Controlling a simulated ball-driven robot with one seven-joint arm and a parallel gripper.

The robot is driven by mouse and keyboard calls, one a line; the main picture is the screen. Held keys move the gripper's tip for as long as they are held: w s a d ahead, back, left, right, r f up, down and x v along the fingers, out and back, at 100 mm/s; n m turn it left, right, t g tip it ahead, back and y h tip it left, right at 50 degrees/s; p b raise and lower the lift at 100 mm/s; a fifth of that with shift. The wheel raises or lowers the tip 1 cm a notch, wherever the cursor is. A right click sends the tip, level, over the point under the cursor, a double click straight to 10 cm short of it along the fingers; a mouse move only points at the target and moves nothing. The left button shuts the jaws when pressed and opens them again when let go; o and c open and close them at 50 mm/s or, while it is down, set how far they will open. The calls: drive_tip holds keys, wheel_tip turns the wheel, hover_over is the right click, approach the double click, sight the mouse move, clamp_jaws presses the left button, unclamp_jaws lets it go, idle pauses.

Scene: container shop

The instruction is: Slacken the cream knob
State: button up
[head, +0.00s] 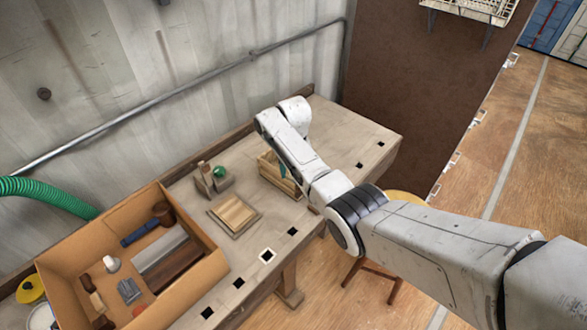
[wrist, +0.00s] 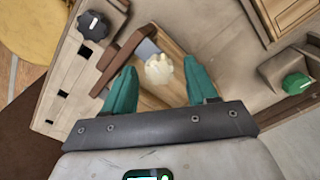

════

What this task involves: Leave out the pictures, and please output only the lines from the line that contains "The instruction is: Slacken the cream knob" through the end of the data, both ends included.

Solution:
The instruction is: Slacken the cream knob
State: button up
[head, +0.00s] 
[wrist, +0.00s] 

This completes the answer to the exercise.